On Tue, 25 Mar 2003, Christian Liendo wrote:
Looking for advice.
I am sorry if this was discussed before, but I cannot seem to find this. I want to use source routing as a way to stop a DoS rather than use access-lists.
you can null route it also.
In other words, lets say I know the source IP (range of IPs) of an attack and they do not change.
if you know the source, walk back to the source ingress and stop it there? Unless its a large number of sources in which case the null route should be applied.
If the destination stays the same I can easily null route the destination, but what if the destination constantly changes. So I have to work based on the source IP.
if the destination changes? Can you clarify that?

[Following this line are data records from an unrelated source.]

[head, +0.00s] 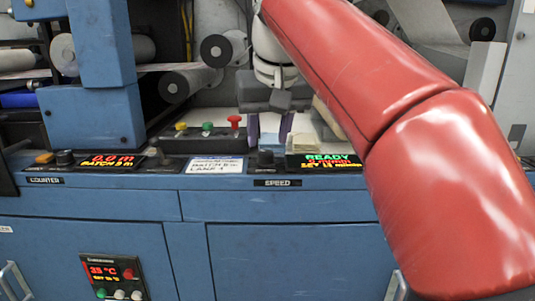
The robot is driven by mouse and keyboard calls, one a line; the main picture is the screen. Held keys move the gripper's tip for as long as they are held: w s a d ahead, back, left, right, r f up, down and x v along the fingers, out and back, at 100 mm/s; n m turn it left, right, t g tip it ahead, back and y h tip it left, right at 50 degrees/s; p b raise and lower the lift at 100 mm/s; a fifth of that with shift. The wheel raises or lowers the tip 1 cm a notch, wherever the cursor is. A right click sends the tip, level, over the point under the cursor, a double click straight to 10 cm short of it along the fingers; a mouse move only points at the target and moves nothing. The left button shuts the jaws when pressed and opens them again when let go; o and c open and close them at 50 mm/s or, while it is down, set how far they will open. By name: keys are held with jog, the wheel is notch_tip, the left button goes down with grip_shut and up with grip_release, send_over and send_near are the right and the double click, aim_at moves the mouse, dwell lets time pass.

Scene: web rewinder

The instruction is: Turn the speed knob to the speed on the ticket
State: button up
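The speed knob (265,160) is a small dark knob on the blue console, above the label "SPEED". To its right a display (324,161) shows "READY" in green with smaller red and yellow lines; its set number is too small to read surely. The white ticket (216,166) lies left of the knob. Its handwriting is partly legible, with "BATCH" and "LANE", but I cannot read a speed surely. My gripper (270,130) points down above and apart from the knob.
A button box (202,143) with yellow, green and red buttons stands just left of my gripper. Pale stacked paper (307,132) lies behind right. My red arm covers the right side.

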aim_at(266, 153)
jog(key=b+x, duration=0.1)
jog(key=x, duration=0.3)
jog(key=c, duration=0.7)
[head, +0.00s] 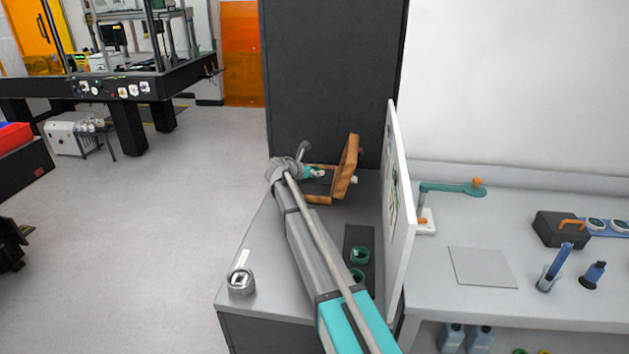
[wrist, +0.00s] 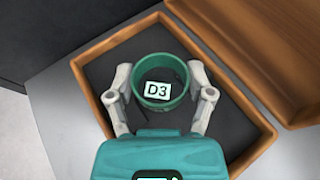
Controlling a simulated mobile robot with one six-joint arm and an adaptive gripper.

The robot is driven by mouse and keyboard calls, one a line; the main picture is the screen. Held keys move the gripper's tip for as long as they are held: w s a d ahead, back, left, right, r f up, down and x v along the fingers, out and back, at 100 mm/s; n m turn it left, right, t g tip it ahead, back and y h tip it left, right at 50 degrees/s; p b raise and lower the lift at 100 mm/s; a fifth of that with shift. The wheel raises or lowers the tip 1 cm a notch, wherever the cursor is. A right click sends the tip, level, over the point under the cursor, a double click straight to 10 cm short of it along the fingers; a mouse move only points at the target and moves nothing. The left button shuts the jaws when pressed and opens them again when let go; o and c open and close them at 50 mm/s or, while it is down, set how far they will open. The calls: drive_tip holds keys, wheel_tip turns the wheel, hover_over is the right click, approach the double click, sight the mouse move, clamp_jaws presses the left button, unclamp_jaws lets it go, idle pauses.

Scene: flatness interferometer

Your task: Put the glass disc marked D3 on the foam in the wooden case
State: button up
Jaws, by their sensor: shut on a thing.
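The disc marked D3 (wrist: 157,90) shows in the wrist view with a white label, in a green ring-shaped rim. My gripper (wrist: 160,92) is shut on it, one finger on each side of the rim. The disc is over the dark foam (wrist: 112,68) inside the open wooden case (wrist: 97,104). I cannot tell whether it touches the foam. In the head view the wooden case (head: 347,170) stands at the far end of the grey bench with its lid up. My gripper (head: 316,173) reaches into it there, and the disc is mostly hidden.
Two green rings (head: 360,255) sit on a dark mat on the bench, right of my arm. A metal ring-shaped item (head: 241,282) is at the bench's left edge. A white upright panel (head: 398,205) borders the bench on the right. A dark cabinet (head: 330,80) stands behind.

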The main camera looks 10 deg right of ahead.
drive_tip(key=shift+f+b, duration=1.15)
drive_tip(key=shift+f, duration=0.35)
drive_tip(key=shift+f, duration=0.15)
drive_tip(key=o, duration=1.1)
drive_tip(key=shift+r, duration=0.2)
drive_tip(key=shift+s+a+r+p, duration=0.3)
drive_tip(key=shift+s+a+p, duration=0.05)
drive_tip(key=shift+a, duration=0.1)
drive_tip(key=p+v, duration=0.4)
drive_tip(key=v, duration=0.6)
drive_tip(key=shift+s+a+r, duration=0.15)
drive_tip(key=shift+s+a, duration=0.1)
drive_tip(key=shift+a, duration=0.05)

You have attacks in which the destination changes inside a /24 or inside some larger netblock?
Depending on the router and the code, if I implement an access-list then the CPU utilization shoots through the roof.

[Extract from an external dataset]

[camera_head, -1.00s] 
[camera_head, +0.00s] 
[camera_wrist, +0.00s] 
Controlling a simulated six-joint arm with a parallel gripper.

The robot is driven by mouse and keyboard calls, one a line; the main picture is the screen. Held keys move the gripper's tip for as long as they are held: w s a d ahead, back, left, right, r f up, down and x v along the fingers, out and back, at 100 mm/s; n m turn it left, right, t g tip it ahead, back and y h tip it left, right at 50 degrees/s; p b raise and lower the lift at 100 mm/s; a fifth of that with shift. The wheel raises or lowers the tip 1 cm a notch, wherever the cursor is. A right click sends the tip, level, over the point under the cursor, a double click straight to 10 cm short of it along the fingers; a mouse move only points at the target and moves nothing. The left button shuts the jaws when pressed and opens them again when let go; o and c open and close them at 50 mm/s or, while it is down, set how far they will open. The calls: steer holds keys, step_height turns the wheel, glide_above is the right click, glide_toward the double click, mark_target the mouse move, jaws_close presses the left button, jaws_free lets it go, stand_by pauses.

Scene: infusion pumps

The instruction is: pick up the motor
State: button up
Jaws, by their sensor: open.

Given your description of the problem so far I'm going to say you are using router vendor !J so policy routing (source routing) is guaranteed to do more harm than a simple acl would. Additionally, how large an acl are you trying to implement for this attack scenario? 'less is more' especially with DoS attack filtering.
What I would like to try and do is use source routing to route that traffic to null. I figured it would be easier on the router than an access-list.

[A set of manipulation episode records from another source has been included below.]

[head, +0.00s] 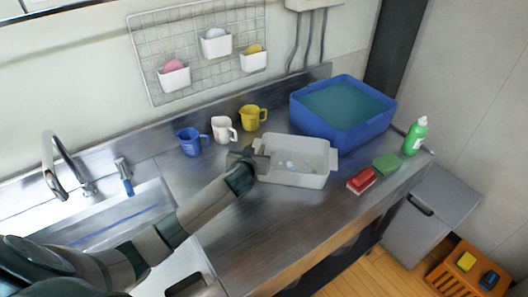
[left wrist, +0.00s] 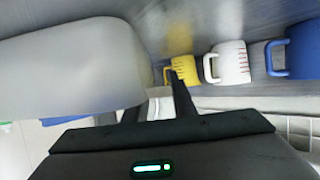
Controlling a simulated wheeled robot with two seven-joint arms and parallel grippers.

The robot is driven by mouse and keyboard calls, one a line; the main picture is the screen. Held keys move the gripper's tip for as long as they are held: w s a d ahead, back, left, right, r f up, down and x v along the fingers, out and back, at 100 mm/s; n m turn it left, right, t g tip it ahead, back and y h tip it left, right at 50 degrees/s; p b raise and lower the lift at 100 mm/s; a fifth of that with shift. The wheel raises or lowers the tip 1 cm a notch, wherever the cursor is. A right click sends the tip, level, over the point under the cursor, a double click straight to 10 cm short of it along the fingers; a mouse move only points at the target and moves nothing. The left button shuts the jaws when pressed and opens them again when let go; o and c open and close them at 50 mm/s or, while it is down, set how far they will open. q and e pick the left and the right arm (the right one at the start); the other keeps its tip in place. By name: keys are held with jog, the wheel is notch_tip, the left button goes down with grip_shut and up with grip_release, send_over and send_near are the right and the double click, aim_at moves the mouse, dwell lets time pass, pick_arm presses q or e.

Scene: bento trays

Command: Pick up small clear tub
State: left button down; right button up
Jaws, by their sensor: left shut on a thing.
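The small clear tub (head: 294,179) is a translucent whitish box with a tab at each end, and a few round pale spots show inside it. It is at the counter's middle in the head view. My left gripper (head: 259,161) is at the tub's left end and shut on its end tab. In the left wrist view the tub (left wrist: 70,65) fills the upper left, and the left gripper (left wrist: 155,103) has a pale strip between its fingers. I cannot tell whether the tub's base touches the counter. My right gripper is not in view.
Blue (head: 189,142), white (head: 223,130) and yellow (head: 252,118) cups stand behind the tub. A large blue basin (head: 345,133) of water stands back right. A red block (head: 362,180), a green sponge (head: 386,163) and a green bottle (head: 415,137) are at right. The front counter is clear.

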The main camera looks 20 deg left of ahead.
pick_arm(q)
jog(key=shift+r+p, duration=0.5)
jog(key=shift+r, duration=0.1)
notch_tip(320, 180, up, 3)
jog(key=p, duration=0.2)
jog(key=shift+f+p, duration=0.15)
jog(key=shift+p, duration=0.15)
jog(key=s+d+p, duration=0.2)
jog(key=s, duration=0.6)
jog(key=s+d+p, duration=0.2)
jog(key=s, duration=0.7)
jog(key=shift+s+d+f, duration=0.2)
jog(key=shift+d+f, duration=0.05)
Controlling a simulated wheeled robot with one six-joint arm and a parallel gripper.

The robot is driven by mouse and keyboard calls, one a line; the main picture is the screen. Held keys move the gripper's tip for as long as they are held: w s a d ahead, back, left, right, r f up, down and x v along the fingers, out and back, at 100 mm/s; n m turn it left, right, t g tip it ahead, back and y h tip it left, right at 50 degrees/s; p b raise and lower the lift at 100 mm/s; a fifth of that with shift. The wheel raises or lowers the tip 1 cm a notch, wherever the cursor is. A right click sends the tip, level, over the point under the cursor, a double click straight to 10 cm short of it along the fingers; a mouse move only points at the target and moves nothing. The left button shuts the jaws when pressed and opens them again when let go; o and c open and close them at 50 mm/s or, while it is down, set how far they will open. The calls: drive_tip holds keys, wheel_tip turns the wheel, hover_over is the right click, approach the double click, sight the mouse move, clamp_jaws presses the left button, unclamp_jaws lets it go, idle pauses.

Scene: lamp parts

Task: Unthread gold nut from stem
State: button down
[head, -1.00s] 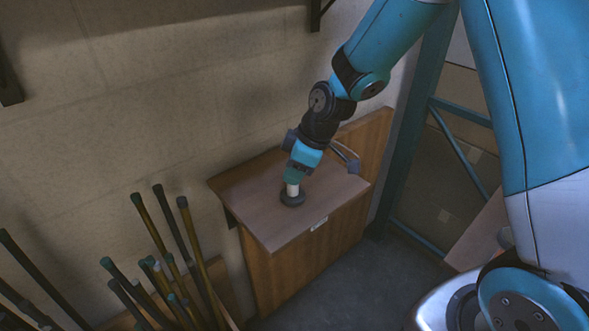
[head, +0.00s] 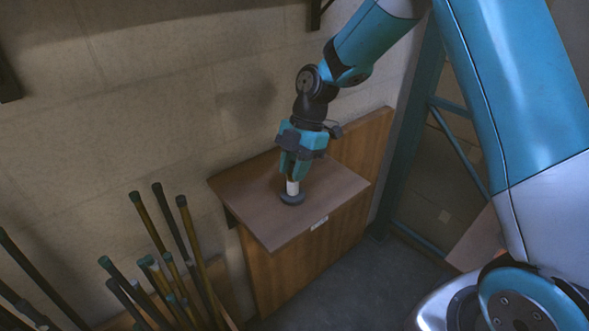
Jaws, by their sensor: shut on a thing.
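The lamp part stands upright on the wooden cabinet top (head: 251,205). It has a dark round base (head: 292,199) and a short white stem (head: 292,187) rising from it. My gripper (head: 293,176) points down over the stem, and its fingers are closed around the stem's upper end. The gold nut cannot be made out; the fingers cover the top of the stem, so I cannot tell exactly what they grip there.
Several long rods with coloured ends (head: 183,255) stand in a bin at the lower left. A wall is behind the cabinet, and a wooden panel (head: 362,146) rises at the cabinet's back right. The cabinet top around the base is clear.

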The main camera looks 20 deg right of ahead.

How so? The same basic processing must be done for each packet if you policy route or acl... each packet must be pushed through an acl to an unnatural next-hop (null in the case of an acl or 'wrong interface' for policy routing)
Has anyone else tried this successfully on ciscos and junipers?
you theoretically COULD do this on a juniper, its making the problem much harder though.. .the juniper could just as easily filter it. POlicy routing on the cisco gear I've tried it on doesn't work well for high packetrate streams.
Is it easier on the CPU than access-lists?
no, not in anyway is it better than an acl.
Is there a link I cannot find on cisco or google?